14. A method, comprising:

receiving a sample for automated dynamic analysis using a computing environment;

freezing time in the computing environment in response to detecting an event during execution of the sample in the computing environment and reassemble one or more files; and

performing an automated malware analysis using results of the automated dynamic analysis and the one or more reassembled files.

15. The system recited in claim 1, wherein the processor is further configured to:

generate a signature based on the automated malware analysis using results of the automated dynamic analysis and the one or more reassembled files, wherein the sample was determined to be malicious.

16. The method of claim 14, wherein the computing environment comprises a virtual machine instance.

17. The method of claim 14, wherein the computing environment comprises a virtual machine instance, and wherein the virtual machine instance provides an enhanced live virtual machine file system instrumentation for security analysis.

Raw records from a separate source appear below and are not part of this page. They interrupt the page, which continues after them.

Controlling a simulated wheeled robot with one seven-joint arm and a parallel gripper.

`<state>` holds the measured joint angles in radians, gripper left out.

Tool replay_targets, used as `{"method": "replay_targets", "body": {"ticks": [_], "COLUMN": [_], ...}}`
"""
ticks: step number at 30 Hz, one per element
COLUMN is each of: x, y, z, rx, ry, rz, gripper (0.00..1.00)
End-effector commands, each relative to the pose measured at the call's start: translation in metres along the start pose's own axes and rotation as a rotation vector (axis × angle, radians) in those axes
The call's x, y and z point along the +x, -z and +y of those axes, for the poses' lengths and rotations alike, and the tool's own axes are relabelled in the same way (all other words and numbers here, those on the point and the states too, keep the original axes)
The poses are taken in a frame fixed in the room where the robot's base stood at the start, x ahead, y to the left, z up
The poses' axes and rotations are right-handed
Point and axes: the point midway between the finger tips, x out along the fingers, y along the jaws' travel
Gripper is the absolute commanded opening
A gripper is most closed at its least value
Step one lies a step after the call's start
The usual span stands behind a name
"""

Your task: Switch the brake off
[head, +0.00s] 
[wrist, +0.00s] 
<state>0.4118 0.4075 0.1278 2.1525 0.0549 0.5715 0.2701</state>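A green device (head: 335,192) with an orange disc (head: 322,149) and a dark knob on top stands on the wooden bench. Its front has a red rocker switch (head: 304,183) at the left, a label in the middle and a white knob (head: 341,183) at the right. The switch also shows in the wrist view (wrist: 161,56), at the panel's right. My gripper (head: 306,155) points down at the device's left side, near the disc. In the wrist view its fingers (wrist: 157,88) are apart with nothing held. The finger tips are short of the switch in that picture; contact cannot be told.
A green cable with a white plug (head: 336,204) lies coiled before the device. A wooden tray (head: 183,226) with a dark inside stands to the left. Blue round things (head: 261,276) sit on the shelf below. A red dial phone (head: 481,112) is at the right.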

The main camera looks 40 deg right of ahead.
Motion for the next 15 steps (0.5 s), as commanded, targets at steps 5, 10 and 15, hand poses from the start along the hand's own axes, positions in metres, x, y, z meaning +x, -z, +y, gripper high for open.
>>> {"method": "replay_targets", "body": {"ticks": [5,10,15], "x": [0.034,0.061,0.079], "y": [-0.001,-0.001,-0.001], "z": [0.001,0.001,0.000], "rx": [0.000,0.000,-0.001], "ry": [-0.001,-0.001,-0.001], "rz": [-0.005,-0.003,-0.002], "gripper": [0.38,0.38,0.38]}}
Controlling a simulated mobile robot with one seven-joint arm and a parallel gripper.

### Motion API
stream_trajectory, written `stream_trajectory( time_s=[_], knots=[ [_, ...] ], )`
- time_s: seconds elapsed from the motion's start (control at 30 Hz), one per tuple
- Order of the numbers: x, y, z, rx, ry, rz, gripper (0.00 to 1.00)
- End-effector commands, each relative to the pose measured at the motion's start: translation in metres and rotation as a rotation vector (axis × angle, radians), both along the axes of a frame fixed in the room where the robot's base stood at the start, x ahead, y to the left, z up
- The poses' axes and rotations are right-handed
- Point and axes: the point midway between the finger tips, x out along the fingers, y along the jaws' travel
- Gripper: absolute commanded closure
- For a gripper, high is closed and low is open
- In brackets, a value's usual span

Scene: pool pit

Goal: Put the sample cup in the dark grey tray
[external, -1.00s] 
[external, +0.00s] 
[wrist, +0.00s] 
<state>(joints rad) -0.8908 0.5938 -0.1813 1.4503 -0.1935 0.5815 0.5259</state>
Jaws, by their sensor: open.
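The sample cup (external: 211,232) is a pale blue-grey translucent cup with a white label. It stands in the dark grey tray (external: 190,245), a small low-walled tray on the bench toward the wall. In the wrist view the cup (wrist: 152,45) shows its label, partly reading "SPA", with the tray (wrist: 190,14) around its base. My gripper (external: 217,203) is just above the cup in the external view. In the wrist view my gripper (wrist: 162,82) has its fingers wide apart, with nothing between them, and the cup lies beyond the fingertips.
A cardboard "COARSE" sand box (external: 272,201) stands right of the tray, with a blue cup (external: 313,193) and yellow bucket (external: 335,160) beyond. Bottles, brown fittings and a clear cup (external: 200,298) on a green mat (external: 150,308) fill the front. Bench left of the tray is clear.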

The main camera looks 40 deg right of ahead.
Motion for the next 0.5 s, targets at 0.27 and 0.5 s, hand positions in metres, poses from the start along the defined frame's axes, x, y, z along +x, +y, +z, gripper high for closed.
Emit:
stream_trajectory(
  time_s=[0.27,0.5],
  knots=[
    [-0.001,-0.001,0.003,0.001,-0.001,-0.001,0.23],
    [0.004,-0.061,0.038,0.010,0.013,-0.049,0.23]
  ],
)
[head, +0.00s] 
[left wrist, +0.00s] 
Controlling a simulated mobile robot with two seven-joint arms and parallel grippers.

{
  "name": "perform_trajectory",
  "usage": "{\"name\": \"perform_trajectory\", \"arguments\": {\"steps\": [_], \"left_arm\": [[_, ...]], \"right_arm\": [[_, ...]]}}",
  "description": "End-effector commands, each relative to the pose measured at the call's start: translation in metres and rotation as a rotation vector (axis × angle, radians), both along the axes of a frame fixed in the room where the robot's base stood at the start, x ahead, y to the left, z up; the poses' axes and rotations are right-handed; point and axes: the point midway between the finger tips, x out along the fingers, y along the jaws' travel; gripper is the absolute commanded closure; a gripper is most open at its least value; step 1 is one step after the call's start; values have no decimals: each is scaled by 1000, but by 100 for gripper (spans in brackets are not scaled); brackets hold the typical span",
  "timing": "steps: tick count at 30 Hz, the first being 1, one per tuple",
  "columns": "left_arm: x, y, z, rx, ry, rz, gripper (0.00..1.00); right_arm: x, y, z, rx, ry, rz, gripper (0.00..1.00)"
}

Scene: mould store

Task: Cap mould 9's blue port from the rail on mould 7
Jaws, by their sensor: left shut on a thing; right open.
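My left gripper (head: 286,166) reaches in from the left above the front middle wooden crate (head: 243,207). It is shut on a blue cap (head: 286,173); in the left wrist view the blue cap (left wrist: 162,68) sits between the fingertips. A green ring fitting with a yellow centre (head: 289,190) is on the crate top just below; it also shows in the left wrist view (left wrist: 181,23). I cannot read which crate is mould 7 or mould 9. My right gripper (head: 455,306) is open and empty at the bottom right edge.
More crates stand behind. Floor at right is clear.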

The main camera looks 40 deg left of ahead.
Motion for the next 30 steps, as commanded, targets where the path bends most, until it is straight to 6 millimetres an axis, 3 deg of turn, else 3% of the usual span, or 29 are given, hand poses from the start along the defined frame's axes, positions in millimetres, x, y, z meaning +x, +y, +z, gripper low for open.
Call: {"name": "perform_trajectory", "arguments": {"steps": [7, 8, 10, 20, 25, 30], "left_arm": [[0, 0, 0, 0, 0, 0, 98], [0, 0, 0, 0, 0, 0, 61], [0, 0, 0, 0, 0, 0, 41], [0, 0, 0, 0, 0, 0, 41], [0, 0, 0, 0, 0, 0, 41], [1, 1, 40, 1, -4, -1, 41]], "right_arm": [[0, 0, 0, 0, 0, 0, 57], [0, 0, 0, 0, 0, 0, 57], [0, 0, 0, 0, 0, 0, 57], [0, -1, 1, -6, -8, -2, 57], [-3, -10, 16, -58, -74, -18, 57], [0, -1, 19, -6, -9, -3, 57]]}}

18. The method of claim 14, wherein the computing environment comprises a virtual machine instance, wherein the virtual machine instance provides an enhanced live virtual machine file system instrumentation for security analysis, and wherein a virtual machine infrastructure is instrumented to facilitate extracting one or more files directly from a virtual machine memory and a disk during the automated dynamic analysis.

19. A computer program product, the computer program product being embodied in a tangible computer readable storage medium and comprising computer instructions for:

receiving a sample for automated dynamic analysis using a computing environment;

freezing time in the computing environment in response to detecting an event during execution of the sample in the computing environment and reassemble one or more files; and

performing an automated malware analysis using results of the automated dynamic analysis and the one or more reassembled files.

20. The computer program product recited in claim 19, wherein the computing environment comprises a virtual machine instance.